Comme je vous l’avais raconté dans mon article dans la rubrique « COMPÉTITION – RALLIES » , le Rallye des Alpes a acquis ses lettres de noblesse cette année là, en devenant une grande épreuve internationale.

Longue de 3 000 à 4 000 km, elle traversait les Alpes de la France à l'Allemagne, par l'Italie, la Suisse, l'ex-Yougoslavie et l'Autriche.

On se souvient que 7 voitures seulement sur 94 terminèrent, sans pénalisation : Une Jaguar et 6 Dyna-Panhard ! Une belle démonstration pour notre marque préférée.

Mais un incident allait jeter le doute sur 2 des 6 voitures Panhard, celles qui portaient les numéros : 2 – 6 – 9 – 14, étant elles conformes.

En effet, comme c’est prévu dans le règlement, les voitures des vainqueurs devaient se plier à un contrôle technique approfondi afin de vérifier si elles étaient conformes aux règlements que l’Automobile Club Marseille Provence avait édicté.

Sur les 4 voitures Dyna X précitées, il fut constaté que l’alésage intérieur des entrées d’admission sur le groupe cylindre était excentré.
L’écart de l’excentration atteint 1mm à 1mm 5. La moyenne diamétrale est de 32mm plus ou moins 5/10ème.

Hors, il fut constaté que les deux autres Dyna X portant les numéros 3 et 4 ne comportaient pas l’excentration existant sur les autres.
Par contre, l’alésage brut de l’intérieur a été usiné vraisemblablement à l’aide d’une lime demi-ronde ou d’un grattoir.

Le diamètre moyen des alésages d’admission des 2 voitures n° 3 et 4 a été porté à 34mm, plus ou moins 5/10ème.

Pour être complet du point de vue technique, il faut signaler que le diamètre intérieur après agrandissement a nécessité un adouci de raccordement jusqu’aux chambres d’admission.

C’est sur ces constats que les commissaires de l’épreuve décidèrent d’éliminer les 2 concurrents et publièrent les résultats définitifs.

Mais les 2 concurrents éliminés jurèrent leurs grands Dieux qu’ils étaient de bonne foi et que leurs voitures strictement de série n’avaient subi aucune transformation. Ils en avaient pris possession à l’usine Panhard dans l’état où l’expert les avait trouvées.
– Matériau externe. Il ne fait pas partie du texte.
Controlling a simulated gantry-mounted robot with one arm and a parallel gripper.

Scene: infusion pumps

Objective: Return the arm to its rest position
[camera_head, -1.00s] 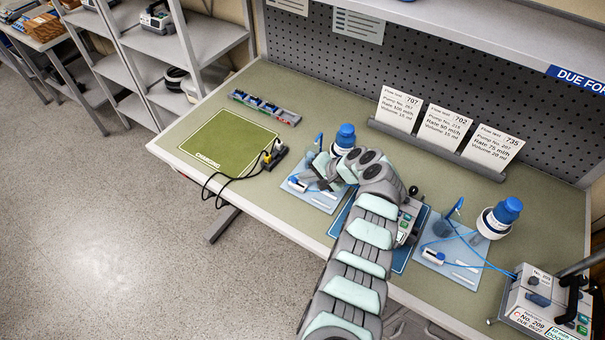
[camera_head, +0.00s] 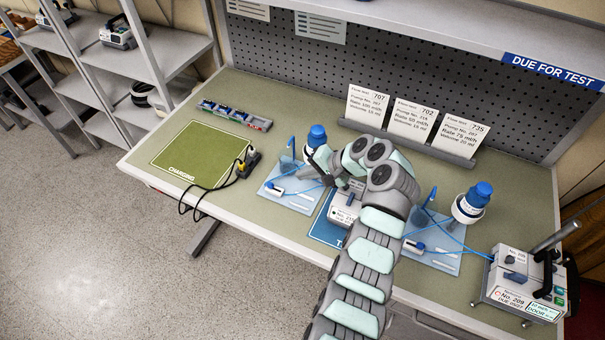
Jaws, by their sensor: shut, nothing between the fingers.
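My arm reaches up from the bottom of the head view over the bench and bends left at its end. My gripper (camera_head: 322,177) is small and partly hidden by the wrist; it is shut and empty, above the bench between the left tray and the middle pump. A grey infusion pump (camera_head: 344,212) stands on a dark blue mat (camera_head: 324,236), partly covered by my arm. The left light blue tray (camera_head: 272,189) holds a blue-capped container (camera_head: 316,139). The right tray (camera_head: 447,262) is partly hidden by my arm.
Pump No. 209 (camera_head: 517,283) stands at the right end. A blue-capped bottle (camera_head: 472,202) stands by the right tray. Three cards (camera_head: 415,120) stand behind.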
Le commissaire général du Rallye, afin de parfaire sa documentation sur le point litigieux, demanda à un expert de pousser plus loin son enquête et d’examiner notamment des véhicules des différentes marques afin de pouvoir dire si une différence de près de 3mm entre 2 voitures de série relevait de la tolérance d’usine ou s’il s’agit plutôt d’une transformation.

C’est dons sur 3 marques différentes que l’expert mena son enquête :

- chez Ford Bd Michelet à Marseille. Un moteur de Ford Vedette a été examiné et là, les entrées sont absolument impeccables, conforme à la tolérance d’usine de 1/10ème de mm.
- Chez Renault au Rond-Point du Prado. Là encore, les culasses prises au hasard dans le stock de pièces détachées, on constate que toutes les entrées sont régulières. Tolérance d’usine = 5/10ème. Aucune excentration constatée.
- Chez Simca, fabrication identique à celle des Ets Renault. Culasse coulée en coquille métallique. Tolérance d’usine de plus ou moins 5/10ème.

Désireux de conclure sur une note anachronique, l’expert a examiné une très vieille 5cv Peugeot type 172. Il s’agit d’une voiture sortie entre 1923-24 à une époque où l’outillage moderne et la précision n’étaient pas l’apanage des constructeurs automobile.

L’expert a été surpris de constater que les entrées d’admission et sorties échappement sont toutes absolument impeccables avec une tolérance de 1/10ème.

Et l’expert, revenant sur les défauts qu’il a signalés aux moteurs des Dyna, apporte ces précisions qui ne manquent pas d’intérêt !

« A notre avis, le déport est dû à une mauvaise manipulation en fonderie au moment du démontage de la boite à noyau. Le groupe cylindre droit, comporte en effet, indépendamment de l’excentration, un déport généralisé par rapport à l’axe longitudinal. Ces groupes cylindre paraissent être coulés au sable et deux demi-châssis ont une mauvaise juxtaposition au moment de la coulée.

Il est hors de doute qu’il s’agit là d’une fabrication provisoire.
Une firme comme Panhard devrait normalement mettre au rebus des cylindres dont la coulée est défectueuse.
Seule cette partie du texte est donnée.